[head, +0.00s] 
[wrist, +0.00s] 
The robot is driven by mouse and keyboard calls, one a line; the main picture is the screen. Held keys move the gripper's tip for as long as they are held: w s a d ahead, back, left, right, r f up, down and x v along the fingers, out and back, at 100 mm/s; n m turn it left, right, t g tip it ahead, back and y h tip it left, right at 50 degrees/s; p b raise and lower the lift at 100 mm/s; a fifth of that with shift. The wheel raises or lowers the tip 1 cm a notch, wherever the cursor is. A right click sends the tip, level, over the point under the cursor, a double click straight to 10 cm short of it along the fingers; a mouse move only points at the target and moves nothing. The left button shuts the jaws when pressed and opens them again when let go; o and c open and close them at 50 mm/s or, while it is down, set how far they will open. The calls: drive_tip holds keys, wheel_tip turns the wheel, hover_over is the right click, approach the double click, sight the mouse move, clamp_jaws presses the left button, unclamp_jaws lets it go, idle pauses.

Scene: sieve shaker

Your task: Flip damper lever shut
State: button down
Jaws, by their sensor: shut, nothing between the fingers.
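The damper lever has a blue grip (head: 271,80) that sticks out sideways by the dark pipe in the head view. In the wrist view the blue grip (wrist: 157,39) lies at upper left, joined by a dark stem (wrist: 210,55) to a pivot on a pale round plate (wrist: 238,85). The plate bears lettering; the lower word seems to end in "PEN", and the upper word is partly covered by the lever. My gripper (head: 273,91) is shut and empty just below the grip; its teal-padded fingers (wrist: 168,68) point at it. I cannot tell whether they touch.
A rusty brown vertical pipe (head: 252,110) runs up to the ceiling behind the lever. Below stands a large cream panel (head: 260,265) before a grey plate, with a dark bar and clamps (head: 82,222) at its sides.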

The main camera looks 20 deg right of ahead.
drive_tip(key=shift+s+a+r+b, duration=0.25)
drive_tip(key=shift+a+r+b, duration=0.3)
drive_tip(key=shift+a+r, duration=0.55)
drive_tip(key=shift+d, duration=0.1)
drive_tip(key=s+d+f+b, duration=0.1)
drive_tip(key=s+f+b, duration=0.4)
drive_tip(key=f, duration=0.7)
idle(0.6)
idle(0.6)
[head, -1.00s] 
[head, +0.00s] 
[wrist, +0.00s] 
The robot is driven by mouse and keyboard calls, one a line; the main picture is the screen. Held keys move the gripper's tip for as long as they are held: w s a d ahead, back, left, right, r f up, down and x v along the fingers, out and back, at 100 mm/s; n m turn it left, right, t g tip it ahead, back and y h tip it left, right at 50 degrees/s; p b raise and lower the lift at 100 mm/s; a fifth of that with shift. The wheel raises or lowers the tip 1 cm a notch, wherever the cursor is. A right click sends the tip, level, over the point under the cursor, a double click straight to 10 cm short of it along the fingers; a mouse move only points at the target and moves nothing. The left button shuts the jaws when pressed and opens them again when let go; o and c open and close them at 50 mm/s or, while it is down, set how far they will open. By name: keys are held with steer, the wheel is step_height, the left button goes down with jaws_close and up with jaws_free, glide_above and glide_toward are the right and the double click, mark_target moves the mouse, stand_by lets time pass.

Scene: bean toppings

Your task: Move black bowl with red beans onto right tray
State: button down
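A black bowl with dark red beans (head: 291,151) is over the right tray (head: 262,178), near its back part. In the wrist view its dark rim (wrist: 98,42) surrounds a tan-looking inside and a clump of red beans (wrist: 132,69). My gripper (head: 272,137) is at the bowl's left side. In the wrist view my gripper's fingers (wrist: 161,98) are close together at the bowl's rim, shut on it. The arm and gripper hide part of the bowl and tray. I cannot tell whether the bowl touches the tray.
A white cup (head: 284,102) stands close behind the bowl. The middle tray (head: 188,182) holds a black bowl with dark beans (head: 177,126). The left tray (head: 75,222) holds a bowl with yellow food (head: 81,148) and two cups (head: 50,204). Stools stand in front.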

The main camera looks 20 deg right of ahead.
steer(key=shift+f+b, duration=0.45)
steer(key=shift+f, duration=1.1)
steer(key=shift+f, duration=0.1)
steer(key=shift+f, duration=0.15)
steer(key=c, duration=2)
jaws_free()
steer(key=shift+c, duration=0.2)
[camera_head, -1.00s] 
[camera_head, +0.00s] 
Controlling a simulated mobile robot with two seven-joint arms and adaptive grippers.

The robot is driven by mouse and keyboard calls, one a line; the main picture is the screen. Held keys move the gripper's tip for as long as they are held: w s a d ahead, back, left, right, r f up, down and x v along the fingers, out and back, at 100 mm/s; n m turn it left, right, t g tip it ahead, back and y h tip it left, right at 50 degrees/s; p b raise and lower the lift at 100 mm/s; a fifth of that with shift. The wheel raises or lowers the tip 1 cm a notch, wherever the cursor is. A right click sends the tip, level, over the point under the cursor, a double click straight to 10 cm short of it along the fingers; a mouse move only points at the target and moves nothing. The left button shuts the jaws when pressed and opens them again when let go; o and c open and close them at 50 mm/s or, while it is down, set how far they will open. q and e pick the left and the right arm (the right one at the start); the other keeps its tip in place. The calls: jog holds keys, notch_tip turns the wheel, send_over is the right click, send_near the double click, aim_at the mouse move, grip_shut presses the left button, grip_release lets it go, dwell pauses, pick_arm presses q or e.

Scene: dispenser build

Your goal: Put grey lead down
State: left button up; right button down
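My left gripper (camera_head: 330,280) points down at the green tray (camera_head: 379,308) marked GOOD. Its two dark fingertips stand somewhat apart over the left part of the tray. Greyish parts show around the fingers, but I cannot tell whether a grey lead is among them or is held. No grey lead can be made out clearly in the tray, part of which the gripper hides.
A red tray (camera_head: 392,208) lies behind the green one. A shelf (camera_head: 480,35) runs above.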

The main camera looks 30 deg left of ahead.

__PROBLEM DETAILS__. Return all the data above once more, precisely as given.

__WRITTEN SOLUTION__.
[head, +0.00s] 
[wrist, +0.00s] 
The robot is driven by mouse and keyboard calls, one a line; the main picture is the screen. Held keys move the gripper's tip for as long as they are held: w s a d ahead, back, left, right, r f up, down and x v along the fingers, out and back, at 100 mm/s; n m turn it left, right, t g tip it ahead, back and y h tip it left, right at 50 degrees/s; p b raise and lower the lift at 100 mm/s; a fifth of that with shift. The wheel raises or lowers the tip 1 cm a notch, wherever the cursor is. A right click sends the tip, level, over the point under the cursor, a double click straight to 10 cm short of it along the fingers; a mouse move only points at the target and moves nothing. The left button shuts the jaws when pressed and opens them again when let go; o and c open and close them at 50 mm/s or, while it is down, set how far they will open. The calls: drive_tip holds keys, wheel_tip turns the wheel, hover_over is the right click, approach the double click, sight the mouse move, clamp_jaws presses the left button, unclamp_jaws lets it go, idle pauses.

Scene: sieve shaker

Your task: Flip damper lever shut
State: button down
Jaws, by their sensor: shut, nothing between the fingers.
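The damper lever has a blue grip (head: 271,80) that sticks out sideways by the dark pipe in the head view. In the wrist view the blue grip (wrist: 157,39) lies at upper left, joined by a dark stem (wrist: 210,55) to a pivot on a pale round plate (wrist: 238,85). The plate bears lettering; the lower word seems to end in "PEN", and the upper word is partly covered by the lever. My gripper (head: 273,91) is shut and empty just below the grip; its teal-padded fingers (wrist: 168,68) point at it. I cannot tell whether they touch.
A rusty brown vertical pipe (head: 252,110) runs up to the ceiling behind the lever. Below stands a large cream panel (head: 260,265) before a grey plate, with a dark bar and clamps (head: 82,222) at its sides.

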The main camera looks 20 deg right of ahead.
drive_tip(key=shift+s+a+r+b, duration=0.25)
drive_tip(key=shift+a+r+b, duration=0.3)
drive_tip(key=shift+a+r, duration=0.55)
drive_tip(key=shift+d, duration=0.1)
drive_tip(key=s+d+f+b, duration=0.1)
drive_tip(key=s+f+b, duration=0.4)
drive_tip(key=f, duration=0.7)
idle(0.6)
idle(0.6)
[head, -1.00s] 
[head, +0.00s] 
[wrist, +0.00s] 
The robot is driven by mouse and keyboard calls, one a line; the main picture is the screen. Held keys move the gripper's tip for as long as they are held: w s a d ahead, back, left, right, r f up, down and x v along the fingers, out and back, at 100 mm/s; n m turn it left, right, t g tip it ahead, back and y h tip it left, right at 50 degrees/s; p b raise and lower the lift at 100 mm/s; a fifth of that with shift. The wheel raises or lowers the tip 1 cm a notch, wherever the cursor is. A right click sends the tip, level, over the point under the cursor, a double click straight to 10 cm short of it along the fingers; a mouse move only points at the target and moves nothing. The left button shuts the jaws when pressed and opens them again when let go; o and c open and close them at 50 mm/s or, while it is down, set how far they will open. By name: keys are held with steer, the wheel is step_height, the left button goes down with jaws_close and up with jaws_free, glide_above and glide_toward are the right and the double click, mark_target moves the mouse, stand_by lets time pass.

Scene: bean toppings

Your task: Move black bowl with red beans onto right tray
State: button down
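A black bowl with dark red beans (head: 291,151) is over the right tray (head: 262,178), near its back part. In the wrist view its dark rim (wrist: 98,42) surrounds a tan-looking inside and a clump of red beans (wrist: 132,69). My gripper (head: 272,137) is at the bowl's left side. In the wrist view my gripper's fingers (wrist: 161,98) are close together at the bowl's rim, shut on it. The arm and gripper hide part of the bowl and tray. I cannot tell whether the bowl touches the tray.
A white cup (head: 284,102) stands close behind the bowl. The middle tray (head: 188,182) holds a black bowl with dark beans (head: 177,126). The left tray (head: 75,222) holds a bowl with yellow food (head: 81,148) and two cups (head: 50,204). Stools stand in front.

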The main camera looks 20 deg right of ahead.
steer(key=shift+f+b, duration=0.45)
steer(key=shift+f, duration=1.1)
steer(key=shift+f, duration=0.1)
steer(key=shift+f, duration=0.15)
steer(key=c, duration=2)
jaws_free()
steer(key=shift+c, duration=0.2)
[camera_head, -1.00s] 
[camera_head, +0.00s] 
Controlling a simulated mobile robot with two seven-joint arms and adaptive grippers.

The robot is driven by mouse and keyboard calls, one a line; the main picture is the screen. Held keys move the gripper's tip for as long as they are held: w s a d ahead, back, left, right, r f up, down and x v along the fingers, out and back, at 100 mm/s; n m turn it left, right, t g tip it ahead, back and y h tip it left, right at 50 degrees/s; p b raise and lower the lift at 100 mm/s; a fifth of that with shift. The wheel raises or lowers the tip 1 cm a notch, wherever the cursor is. A right click sends the tip, level, over the point under the cursor, a double click straight to 10 cm short of it along the fingers; a mouse move only points at the target and moves nothing. The left button shuts the jaws when pressed and opens them again when let go; o and c open and close them at 50 mm/s or, while it is down, set how far they will open. q and e pick the left and the right arm (the right one at the start); the other keeps its tip in place. The calls: jog holds keys, notch_tip turns the wheel, send_over is the right click, send_near the double click, aim_at the mouse move, grip_shut presses the left button, grip_release lets it go, dwell pauses, pick_arm presses q or e.

Scene: dispenser build

Your goal: Put grey lead down
State: left button up; right button down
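My left gripper (camera_head: 330,280) points down at the green tray (camera_head: 379,308) marked GOOD. Its two dark fingertips stand somewhat apart over the left part of the tray. Greyish parts show around the fingers, but I cannot tell whether a grey lead is among them or is held. No grey lead can be made out clearly in the tray, part of which the gripper hides.
A red tray (camera_head: 392,208) lies behind the green one. A shelf (camera_head: 480,35) runs above.

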The main camera looks 30 deg left of ahead.

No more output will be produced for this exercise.